* Exercise objective
In the records that follow, locate every line with "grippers" and extract it.

* Input for this task
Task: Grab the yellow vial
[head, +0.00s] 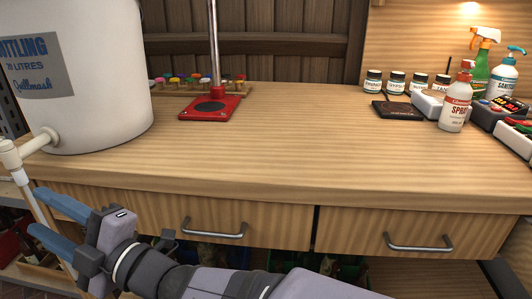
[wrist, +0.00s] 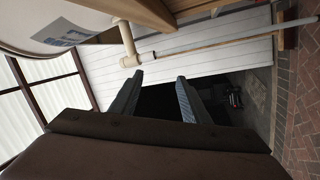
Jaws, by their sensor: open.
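A wooden rack (head: 246,88) of small vials with caps of several colours stands at the back of the bench, left of centre. The caps are tiny, and I cannot tell for sure which one is the yellow vial. The metal stand partly hides the rack. My gripper (head: 36,210) is at the lower left in the head view, in front of the bench and below its top, far from the rack. Its two fingers are apart with nothing held between them; they also show in the wrist view (wrist: 160,78). No vial shows in the wrist view.
A large white bucket (head: 100,90) with a tap (head: 22,152) stands at the left, close above my gripper. A red-based stand (head: 209,108) is in front of the rack. Jars (head: 397,82), spray bottles (head: 456,105) and devices fill the right. The bench middle (head: 300,140) is clear.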

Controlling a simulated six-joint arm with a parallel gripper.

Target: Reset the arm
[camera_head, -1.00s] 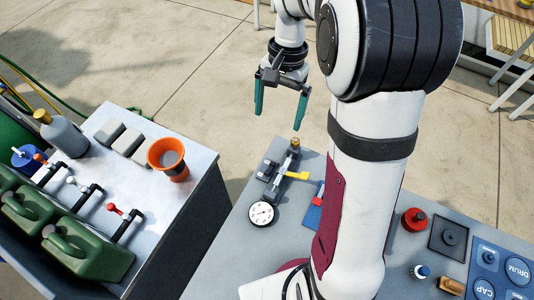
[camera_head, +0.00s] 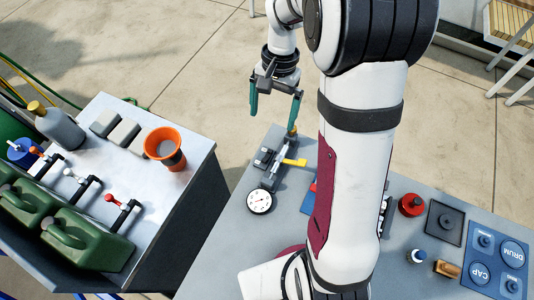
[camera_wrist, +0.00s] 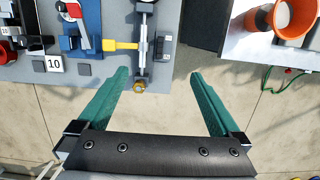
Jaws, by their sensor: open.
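My gripper (camera_head: 273,108) is open, with two teal fingers spread apart and nothing between them. In the head view it hangs above the far edge of the grey workbench (camera_head: 226,240), close to a metal fixture with a yellow lever (camera_head: 294,162).
A round gauge (camera_head: 259,201) sits beside the fixture. The side cabinet (camera_head: 110,200) at left holds an orange funnel cup (camera_head: 165,149), green jerrycans (camera_head: 85,240) and a grey bottle (camera_head: 58,128). A red knob (camera_head: 411,205) and blue panel (camera_head: 495,262) are at right. Open floor lies beyond the bench.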

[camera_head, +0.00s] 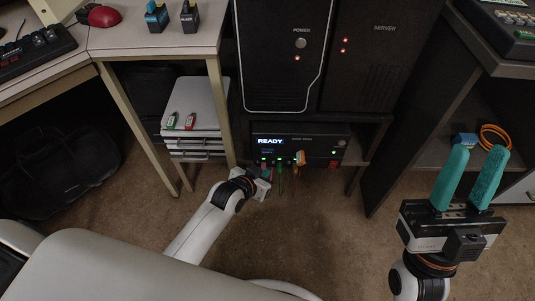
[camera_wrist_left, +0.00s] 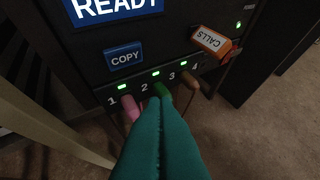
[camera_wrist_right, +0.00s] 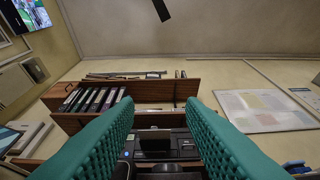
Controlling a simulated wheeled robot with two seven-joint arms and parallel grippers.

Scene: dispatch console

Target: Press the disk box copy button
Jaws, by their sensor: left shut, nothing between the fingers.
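The disk box (camera_head: 330,144) is a black unit under the server, with a lit READY display (camera_head: 270,141). In the left wrist view its blue COPY button (camera_wrist_left: 124,56) sits below the display and above the numbered ports. My left gripper (camera_wrist_left: 160,98) is shut and empty, its teal fingers together just below the port row, lower right of the button and apart from it. In the head view my left gripper (camera_head: 266,172) is at the lower left front of the box, largely hidden by its own wrist. My right gripper (camera_head: 476,156) is open and empty, raised at the right.
Pink (camera_wrist_left: 131,107), green (camera_wrist_left: 163,92) and brown (camera_wrist_left: 186,86) sticks are at the ports, under green lights. An orange CALLS stick (camera_wrist_left: 212,41) juts out to the right. A shelf stack (camera_head: 197,110) stands left of the box. Carpet in front is clear.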

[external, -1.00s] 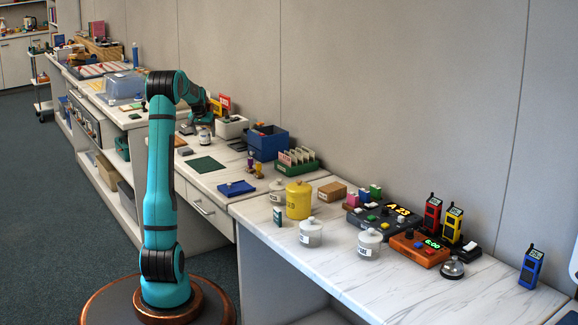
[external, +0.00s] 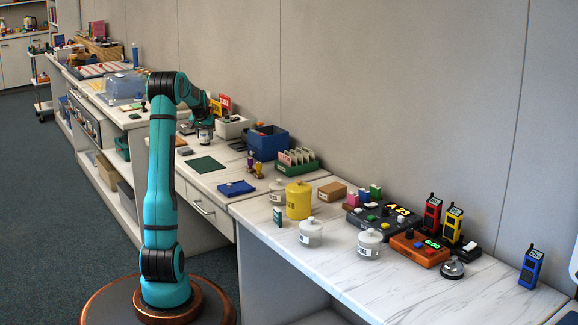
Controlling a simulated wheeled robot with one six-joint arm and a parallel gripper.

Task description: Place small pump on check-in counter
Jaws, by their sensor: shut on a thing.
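My gripper (external: 204,124) is over the middle worktop, pointing down and shut on a small whitish round thing with a dark label (external: 205,137), which looks like the small pump. The fingers are small in the view and partly hide its top. It is at or just above the worktop; I cannot tell if it touches. The near counter (external: 420,293), with a pale marbled top, a bell and a lit display, looks like the check-in counter. It lies to the right of my gripper.
On the near counter stand white lidded jars (external: 310,233), a yellow canister (external: 299,201), an orange clock box (external: 419,248), a bell (external: 452,268) and several handheld radios. Its front right is clear. A blue bin (external: 268,143) and a green card rack (external: 298,162) stand right of my gripper.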

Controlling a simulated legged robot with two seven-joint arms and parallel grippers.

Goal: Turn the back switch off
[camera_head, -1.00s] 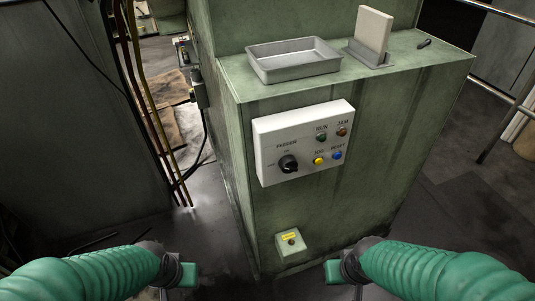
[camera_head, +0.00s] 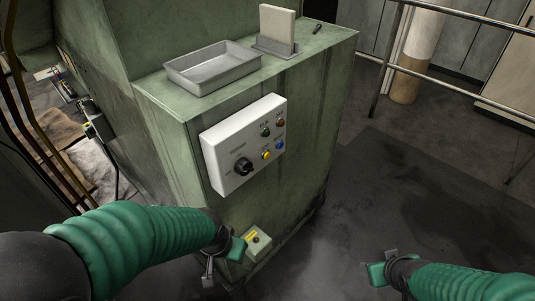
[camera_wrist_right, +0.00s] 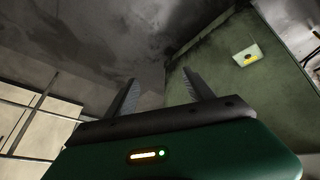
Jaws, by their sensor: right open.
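A green machine cabinet (camera_head: 160,135) carries a white control panel (camera_head: 217,170) with a black rotary knob (camera_head: 243,166) and several coloured buttons on its front. A small box with a yellow label (camera_head: 258,243) sits low on the front; it also shows in the right wrist view (camera_wrist_right: 247,56). Small switch-like boxes (camera_head: 95,128) are on the cabinet's left side; I cannot tell which is the back switch or its setting. My left gripper (camera_head: 222,262) is beside the low box; its jaw opening is unclear. My right gripper (camera_head: 375,268) is open and empty over the floor (camera_wrist_right: 160,85).
A grey tray (camera_head: 195,82) and a holder with a pale upright block (camera_head: 277,30) stand on the cabinet top, beside a small dark object (camera_head: 317,28). A metal railing (camera_head: 440,80) and a white-brown post (camera_head: 413,60) are behind at right. Floor (camera_head: 400,190) right of the cabinet is clear.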

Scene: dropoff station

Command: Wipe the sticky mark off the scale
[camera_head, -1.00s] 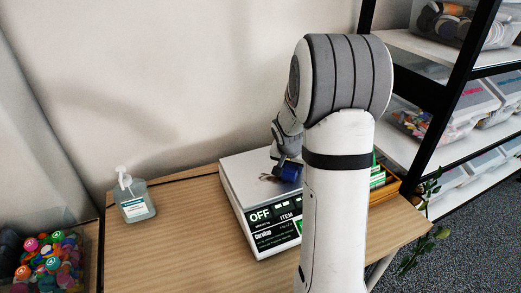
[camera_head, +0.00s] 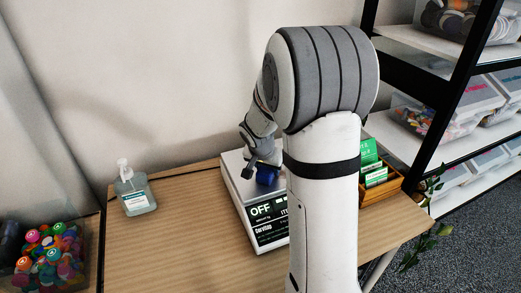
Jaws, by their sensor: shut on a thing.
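The scale (camera_head: 235,182) stands on the wooden table, with a pale flat platform and a dark front panel whose display reads OFF. My gripper (camera_head: 261,167) is low over the platform, reaching in from behind my arm. It is shut on a small blue thing (camera_head: 267,176), which looks like a cloth or sponge. The blue thing is at or just above the platform; I cannot tell whether it touches. I cannot make out the sticky mark now; my gripper and arm cover part of the platform, and the arm hides the scale's right side.
A clear pump bottle (camera_head: 134,192) stands on the table (camera_head: 170,245) at left. A bin of colourful caps (camera_head: 50,255) is at far left. A wooden box with green cards (camera_head: 378,182) stands right of my arm. A black-framed shelf (camera_head: 440,110) with tubs is at right.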

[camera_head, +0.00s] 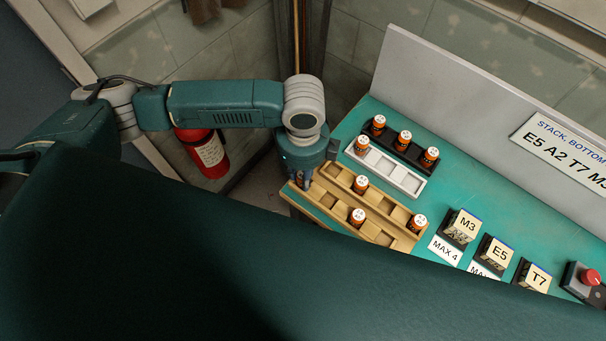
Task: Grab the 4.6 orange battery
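Small orange batteries with white tops stand in racks on the teal bench. Their printed numbers are too small to read surely, so I cannot tell which is 4.6. The tan rack (386,207) holds an orange battery in its back row (361,184), one in its front row (358,217) and one at its right end (419,222). My left gripper (300,184) points down at the tan rack's left end. A bit of orange shows by its fingers, mostly hidden; whether they hold it is unclear. My right gripper is out of view.
A black rack (416,149) holds three batteries; a white rack (396,173) holds one at its left end. Labelled blocks M3 (467,224), E5 (497,251) and T7 (538,275) stand at right, near a red button (590,277). A large teal shape hides the foreground.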

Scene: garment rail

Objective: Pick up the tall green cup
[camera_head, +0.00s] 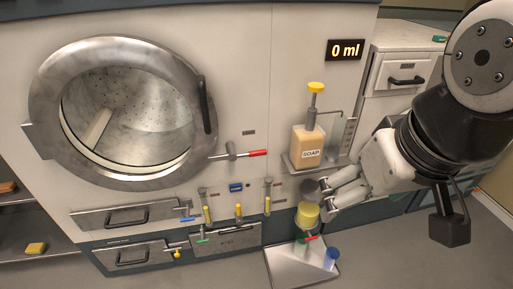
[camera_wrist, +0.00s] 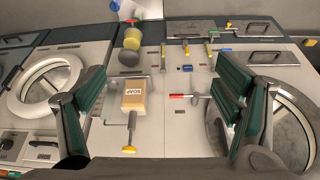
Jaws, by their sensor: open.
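A small green shape (camera_head: 301,240), which may be the green cup, shows at the back of a metal tray (camera_head: 288,272) at the lower middle of the head view. A yellow cylinder under a grey round part hides most of it, so its height cannot be told. My gripper (camera_head: 333,190) is beside the grey part, above and to the right of the green shape. In the wrist view my gripper (camera_wrist: 165,100) has its two dark green fingers wide apart with nothing between them. I cannot make out the green cup clearly in the wrist view.
A blue cup (camera_head: 332,258) stands at the tray's right side. The yellow cylinder (camera_head: 307,213) with a red-handled valve is above the tray. A soap dispenser (camera_head: 308,145) sits on a shelf close to my gripper. The washer front (camera_head: 120,110) with levers and drawers fills the left.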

* Solution
Controlling a simulated wheeled robot with two seven-joint arms and parallel grippers.
Controlling a simulated legged robot with two seven-joint arms and parallel grippers.

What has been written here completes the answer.